Unfortunately it's not possible to determine from the ZipFile object whether an entry is for a file or directory.
A rewrite or your code which does an extract first may look something like this:
import tempfile
# Create a temporary directory into which we can extract zip contents.
tmpdir = tempfile.mkdtemp()
try:
zipped = zipfile.ZipFile(request.FILES['content'])
zipped.extractall(tmpdir)
# Walk through the extracted directory structure doing what you
# want with each file.
for (dirpath, dirnames, filenames) in os.walk(tmpdir):
# Look into subdirectories?
for dirname in dirnames:
full_dir_path = os.path.join(dirpath, dirname)

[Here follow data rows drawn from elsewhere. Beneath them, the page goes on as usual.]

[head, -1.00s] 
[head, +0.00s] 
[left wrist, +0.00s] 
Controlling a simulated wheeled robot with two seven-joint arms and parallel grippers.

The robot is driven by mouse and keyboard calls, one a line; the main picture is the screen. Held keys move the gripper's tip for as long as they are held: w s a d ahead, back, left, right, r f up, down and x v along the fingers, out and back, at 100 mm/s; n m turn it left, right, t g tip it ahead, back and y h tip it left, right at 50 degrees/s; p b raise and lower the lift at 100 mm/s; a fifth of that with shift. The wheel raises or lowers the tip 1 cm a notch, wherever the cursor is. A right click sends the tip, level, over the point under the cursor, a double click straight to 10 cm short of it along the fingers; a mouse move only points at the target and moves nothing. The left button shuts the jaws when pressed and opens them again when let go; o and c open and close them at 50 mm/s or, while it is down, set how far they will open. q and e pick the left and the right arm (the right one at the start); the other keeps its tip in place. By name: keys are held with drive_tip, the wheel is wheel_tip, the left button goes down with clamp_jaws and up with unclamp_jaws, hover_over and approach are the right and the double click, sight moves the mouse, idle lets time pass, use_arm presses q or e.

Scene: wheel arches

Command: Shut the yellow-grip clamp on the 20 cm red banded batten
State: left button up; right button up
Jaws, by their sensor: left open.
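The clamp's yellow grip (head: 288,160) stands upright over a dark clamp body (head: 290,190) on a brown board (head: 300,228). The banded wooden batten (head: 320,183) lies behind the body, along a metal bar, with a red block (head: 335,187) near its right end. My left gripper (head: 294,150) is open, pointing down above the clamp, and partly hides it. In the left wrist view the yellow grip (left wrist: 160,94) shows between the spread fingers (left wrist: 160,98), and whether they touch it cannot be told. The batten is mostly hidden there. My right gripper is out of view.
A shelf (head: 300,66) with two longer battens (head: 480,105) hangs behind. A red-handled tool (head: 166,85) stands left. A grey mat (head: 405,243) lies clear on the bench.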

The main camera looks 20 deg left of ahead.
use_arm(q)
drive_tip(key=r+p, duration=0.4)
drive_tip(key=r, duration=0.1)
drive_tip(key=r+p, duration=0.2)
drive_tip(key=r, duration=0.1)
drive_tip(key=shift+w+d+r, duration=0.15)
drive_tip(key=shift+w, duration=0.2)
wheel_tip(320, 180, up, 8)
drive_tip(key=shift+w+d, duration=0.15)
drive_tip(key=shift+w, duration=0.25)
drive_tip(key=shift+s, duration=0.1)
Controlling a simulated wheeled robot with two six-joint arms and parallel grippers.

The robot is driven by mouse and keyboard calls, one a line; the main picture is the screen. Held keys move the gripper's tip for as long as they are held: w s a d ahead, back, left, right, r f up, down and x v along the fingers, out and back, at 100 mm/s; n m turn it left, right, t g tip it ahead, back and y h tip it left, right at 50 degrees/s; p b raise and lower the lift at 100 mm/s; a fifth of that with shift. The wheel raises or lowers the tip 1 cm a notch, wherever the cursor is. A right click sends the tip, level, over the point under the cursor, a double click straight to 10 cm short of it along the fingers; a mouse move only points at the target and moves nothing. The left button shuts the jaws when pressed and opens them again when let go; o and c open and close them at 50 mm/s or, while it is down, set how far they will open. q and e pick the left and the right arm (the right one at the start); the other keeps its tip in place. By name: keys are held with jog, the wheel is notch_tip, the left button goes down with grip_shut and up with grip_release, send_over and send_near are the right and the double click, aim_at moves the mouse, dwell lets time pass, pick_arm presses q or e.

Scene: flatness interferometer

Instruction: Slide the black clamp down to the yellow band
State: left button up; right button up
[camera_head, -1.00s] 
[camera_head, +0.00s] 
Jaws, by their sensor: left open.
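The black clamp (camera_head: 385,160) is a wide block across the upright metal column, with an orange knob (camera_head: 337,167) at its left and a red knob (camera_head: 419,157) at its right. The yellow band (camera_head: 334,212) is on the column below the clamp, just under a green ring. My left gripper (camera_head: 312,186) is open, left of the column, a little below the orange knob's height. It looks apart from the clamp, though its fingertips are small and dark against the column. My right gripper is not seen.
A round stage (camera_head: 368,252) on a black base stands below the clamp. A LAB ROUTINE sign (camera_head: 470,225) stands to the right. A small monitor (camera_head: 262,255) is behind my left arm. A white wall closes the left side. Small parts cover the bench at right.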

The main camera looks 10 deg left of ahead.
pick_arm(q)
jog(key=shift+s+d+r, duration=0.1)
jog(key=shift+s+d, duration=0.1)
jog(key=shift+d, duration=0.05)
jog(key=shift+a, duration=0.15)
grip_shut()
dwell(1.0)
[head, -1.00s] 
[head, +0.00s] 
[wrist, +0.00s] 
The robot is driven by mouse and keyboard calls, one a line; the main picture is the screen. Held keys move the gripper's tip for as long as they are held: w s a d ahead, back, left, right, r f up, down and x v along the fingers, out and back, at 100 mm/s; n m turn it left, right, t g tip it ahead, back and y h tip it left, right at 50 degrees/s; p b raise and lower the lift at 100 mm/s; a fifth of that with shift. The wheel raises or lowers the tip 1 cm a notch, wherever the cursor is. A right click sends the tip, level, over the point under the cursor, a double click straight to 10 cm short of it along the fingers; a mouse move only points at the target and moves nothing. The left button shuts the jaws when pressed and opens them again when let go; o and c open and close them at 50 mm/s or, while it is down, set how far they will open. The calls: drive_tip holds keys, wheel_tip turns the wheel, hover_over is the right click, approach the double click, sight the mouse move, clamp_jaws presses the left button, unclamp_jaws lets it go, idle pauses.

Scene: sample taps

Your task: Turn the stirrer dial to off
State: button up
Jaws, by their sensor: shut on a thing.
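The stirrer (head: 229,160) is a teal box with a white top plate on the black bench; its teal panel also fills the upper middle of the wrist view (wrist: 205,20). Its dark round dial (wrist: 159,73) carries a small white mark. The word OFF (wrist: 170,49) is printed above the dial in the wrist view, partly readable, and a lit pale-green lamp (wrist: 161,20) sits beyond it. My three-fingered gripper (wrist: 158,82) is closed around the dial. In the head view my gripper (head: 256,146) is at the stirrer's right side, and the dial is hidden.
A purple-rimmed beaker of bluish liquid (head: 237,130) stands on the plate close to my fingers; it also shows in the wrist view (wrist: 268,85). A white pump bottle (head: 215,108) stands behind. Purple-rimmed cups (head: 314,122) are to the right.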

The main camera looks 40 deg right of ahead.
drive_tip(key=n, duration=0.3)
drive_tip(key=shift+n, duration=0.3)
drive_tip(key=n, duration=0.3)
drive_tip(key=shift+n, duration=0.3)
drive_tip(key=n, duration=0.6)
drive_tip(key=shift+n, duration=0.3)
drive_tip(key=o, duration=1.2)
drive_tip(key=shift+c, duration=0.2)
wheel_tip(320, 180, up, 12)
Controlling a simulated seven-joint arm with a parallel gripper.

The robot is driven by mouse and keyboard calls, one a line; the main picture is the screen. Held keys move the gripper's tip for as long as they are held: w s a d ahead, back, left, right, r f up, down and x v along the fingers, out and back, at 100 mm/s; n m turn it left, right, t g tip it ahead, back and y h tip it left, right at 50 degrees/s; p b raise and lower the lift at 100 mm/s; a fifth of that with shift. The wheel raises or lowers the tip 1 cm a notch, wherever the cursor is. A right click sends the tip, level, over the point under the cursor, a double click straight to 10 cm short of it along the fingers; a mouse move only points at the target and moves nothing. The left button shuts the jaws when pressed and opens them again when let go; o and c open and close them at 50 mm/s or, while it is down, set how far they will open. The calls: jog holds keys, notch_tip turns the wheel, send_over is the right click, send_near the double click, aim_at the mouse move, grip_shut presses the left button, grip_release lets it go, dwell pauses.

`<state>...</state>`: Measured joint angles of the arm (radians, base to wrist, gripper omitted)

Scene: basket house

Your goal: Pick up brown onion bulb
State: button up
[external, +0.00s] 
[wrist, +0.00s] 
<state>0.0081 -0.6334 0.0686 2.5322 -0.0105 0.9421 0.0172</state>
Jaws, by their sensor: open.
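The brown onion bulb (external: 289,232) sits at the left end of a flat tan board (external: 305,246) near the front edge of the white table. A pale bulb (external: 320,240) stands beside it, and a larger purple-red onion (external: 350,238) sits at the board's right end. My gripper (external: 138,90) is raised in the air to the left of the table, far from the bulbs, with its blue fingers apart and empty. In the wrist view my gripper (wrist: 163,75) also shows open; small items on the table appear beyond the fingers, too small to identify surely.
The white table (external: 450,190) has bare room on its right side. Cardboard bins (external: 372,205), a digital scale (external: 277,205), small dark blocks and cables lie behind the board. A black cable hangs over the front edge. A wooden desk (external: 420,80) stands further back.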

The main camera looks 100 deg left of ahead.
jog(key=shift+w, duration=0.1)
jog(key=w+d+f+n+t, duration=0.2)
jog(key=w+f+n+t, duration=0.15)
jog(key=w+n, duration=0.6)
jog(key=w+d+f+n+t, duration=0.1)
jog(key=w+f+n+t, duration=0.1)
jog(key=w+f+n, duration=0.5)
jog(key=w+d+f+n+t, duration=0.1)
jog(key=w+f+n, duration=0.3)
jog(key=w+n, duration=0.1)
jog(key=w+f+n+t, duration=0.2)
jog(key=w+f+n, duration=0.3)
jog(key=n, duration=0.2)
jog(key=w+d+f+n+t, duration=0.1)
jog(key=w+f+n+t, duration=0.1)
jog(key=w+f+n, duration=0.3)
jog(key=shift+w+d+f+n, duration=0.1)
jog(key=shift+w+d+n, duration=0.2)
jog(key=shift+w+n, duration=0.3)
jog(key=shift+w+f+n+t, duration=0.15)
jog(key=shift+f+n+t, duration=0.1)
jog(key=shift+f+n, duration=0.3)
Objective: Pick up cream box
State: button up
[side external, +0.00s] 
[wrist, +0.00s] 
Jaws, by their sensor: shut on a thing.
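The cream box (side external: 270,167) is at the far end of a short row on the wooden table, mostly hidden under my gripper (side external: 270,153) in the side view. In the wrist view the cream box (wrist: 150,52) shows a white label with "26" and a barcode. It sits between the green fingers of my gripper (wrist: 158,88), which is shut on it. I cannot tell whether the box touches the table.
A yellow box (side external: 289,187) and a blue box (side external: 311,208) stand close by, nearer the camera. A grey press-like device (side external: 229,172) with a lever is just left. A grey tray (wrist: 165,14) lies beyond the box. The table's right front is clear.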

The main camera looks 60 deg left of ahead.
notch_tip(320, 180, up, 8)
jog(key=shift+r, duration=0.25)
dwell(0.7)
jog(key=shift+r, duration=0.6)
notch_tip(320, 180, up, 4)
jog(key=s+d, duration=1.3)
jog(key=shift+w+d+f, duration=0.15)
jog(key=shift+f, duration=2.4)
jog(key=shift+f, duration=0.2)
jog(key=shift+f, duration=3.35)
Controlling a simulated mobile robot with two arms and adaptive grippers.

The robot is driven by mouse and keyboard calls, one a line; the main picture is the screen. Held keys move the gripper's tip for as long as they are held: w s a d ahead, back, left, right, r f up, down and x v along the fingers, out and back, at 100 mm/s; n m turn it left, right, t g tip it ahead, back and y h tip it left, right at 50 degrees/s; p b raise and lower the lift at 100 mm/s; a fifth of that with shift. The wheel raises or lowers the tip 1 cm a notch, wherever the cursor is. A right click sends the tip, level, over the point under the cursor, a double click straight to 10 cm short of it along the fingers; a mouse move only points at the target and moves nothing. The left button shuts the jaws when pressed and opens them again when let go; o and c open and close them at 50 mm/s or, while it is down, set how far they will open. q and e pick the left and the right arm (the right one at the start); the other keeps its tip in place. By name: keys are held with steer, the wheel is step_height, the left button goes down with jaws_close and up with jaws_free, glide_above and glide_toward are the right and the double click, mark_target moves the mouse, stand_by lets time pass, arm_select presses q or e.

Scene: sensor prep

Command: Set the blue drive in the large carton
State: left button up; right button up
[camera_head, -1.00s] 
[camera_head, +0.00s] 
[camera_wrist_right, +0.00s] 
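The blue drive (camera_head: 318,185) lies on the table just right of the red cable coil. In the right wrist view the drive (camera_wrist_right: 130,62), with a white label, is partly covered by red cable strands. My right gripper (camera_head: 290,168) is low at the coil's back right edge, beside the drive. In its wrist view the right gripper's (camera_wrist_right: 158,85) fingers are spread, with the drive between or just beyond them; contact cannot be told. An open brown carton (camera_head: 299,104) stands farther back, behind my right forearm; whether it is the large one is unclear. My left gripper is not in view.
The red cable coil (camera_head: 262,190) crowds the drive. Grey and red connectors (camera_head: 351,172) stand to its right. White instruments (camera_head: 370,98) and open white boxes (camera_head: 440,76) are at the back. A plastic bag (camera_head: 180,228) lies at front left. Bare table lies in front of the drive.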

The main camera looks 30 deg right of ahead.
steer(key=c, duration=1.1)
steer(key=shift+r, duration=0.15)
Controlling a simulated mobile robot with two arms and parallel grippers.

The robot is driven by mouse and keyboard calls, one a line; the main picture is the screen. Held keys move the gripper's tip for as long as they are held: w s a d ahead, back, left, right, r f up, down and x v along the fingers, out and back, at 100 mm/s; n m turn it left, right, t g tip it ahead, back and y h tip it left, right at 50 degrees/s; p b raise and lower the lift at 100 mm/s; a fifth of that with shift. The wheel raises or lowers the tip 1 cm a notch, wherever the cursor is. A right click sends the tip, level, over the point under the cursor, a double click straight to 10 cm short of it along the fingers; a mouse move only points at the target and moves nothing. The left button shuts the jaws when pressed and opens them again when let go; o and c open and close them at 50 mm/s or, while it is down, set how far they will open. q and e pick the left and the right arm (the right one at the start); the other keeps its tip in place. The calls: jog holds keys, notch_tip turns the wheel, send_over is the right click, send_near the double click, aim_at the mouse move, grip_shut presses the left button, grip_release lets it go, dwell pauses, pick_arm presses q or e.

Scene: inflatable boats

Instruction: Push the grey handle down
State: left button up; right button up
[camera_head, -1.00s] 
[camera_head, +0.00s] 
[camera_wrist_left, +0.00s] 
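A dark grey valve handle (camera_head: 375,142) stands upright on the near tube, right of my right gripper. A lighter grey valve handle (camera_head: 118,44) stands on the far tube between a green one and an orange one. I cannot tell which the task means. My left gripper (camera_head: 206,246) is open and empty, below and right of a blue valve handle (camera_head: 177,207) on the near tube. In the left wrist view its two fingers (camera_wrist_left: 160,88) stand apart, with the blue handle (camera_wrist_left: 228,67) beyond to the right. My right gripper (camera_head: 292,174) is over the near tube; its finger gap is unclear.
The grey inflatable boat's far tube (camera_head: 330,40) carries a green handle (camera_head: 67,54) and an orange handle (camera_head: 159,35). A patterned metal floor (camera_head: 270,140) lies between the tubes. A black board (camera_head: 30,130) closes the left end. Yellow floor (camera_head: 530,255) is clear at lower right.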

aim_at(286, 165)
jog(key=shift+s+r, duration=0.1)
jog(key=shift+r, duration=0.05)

# Do stuff in this directory
for filename in filenames:
full_file_path = os.path.join(dirpath, filename)
# Do stuff with this file.
finally:
# ... Clean up temporary diretory recursively here.
Usually to make things handle relative paths etc when running scripts you'd want to use os.path.
It seems to me that you're reading from a Zipfile the items you've not actually unzipped it so why would you expect the file/dirs to exist?
Usually I'd print os.getcwd() to find out where I am and also use os.path.join to join with the root of the data directory, whether that is the same as the directory containing the script I can't tell. Using something like scriptdir = os.path.dirname(os.path.abspath(__file__)).
I'd expect you would have to do something like
libitempath = os.path.join(scriptdir, libitem)
if os.path.isdir(libitempath):
....
But I'm guessing at what you're doing as it's a little unclear for me.